--- LISTED RECORDS ---

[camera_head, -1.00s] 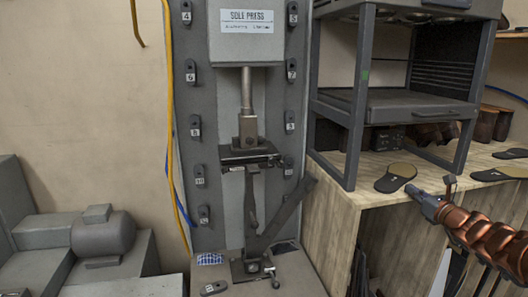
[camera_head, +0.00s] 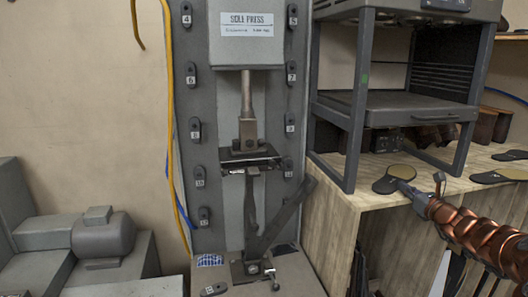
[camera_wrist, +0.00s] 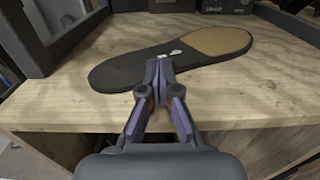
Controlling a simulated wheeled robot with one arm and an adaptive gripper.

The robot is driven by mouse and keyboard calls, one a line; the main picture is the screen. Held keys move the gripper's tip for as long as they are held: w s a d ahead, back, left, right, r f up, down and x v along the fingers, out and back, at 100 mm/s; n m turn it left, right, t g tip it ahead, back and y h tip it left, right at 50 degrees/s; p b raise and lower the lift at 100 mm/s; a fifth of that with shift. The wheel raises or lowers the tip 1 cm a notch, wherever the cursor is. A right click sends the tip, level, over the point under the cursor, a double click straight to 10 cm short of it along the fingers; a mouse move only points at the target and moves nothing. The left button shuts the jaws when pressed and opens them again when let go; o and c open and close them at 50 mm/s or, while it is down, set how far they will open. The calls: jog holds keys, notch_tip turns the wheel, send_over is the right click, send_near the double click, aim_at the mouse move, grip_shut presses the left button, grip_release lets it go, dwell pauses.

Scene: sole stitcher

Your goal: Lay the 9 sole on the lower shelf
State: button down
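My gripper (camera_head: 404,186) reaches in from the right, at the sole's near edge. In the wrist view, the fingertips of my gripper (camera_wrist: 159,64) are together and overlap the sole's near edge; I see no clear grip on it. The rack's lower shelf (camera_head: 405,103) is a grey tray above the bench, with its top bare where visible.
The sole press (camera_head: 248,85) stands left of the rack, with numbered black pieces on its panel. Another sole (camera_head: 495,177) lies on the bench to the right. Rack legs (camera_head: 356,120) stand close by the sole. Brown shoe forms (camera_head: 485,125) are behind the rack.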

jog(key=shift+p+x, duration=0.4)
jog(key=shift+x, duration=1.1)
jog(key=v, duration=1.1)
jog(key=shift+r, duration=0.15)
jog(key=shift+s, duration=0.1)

---
--- LISTED RECORDS ---

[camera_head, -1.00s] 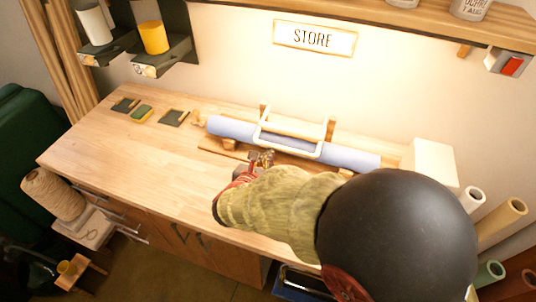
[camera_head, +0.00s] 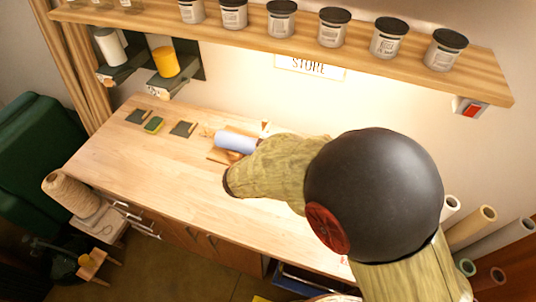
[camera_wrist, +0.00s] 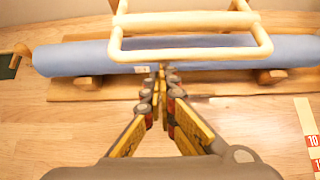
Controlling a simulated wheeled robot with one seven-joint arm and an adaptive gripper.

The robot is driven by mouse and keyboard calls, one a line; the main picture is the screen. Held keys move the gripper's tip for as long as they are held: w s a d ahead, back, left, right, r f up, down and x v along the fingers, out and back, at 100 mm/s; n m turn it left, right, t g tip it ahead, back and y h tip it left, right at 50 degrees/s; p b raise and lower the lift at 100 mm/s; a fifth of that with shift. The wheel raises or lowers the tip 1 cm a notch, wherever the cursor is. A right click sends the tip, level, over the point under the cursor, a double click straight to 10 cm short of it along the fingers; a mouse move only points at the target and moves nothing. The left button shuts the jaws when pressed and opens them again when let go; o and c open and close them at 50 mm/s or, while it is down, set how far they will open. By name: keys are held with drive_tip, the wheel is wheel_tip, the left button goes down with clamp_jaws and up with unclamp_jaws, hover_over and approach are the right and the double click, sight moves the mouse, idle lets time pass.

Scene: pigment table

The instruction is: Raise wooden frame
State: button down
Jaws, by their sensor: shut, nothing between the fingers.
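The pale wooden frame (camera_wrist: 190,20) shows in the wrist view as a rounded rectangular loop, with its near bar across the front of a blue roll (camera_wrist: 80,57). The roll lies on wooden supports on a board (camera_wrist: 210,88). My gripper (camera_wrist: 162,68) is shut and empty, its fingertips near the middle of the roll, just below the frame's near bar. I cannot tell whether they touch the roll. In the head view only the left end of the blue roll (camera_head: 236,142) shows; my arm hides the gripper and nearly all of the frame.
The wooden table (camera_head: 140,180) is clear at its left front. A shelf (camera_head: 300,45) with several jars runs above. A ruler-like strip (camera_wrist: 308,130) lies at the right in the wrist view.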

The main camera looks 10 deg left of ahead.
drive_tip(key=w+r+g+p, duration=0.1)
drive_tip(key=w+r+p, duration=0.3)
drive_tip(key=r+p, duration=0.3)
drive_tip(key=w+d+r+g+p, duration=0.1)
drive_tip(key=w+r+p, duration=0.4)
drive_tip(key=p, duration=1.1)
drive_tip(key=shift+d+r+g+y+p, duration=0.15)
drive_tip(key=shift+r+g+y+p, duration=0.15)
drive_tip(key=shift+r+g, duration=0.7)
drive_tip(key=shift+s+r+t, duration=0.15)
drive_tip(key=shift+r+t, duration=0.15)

---

_YOUR INSTRUCTIONS_
Determine how many lines of the records above contain the word "simulated", and report only that number.

_TASK RESULT_
2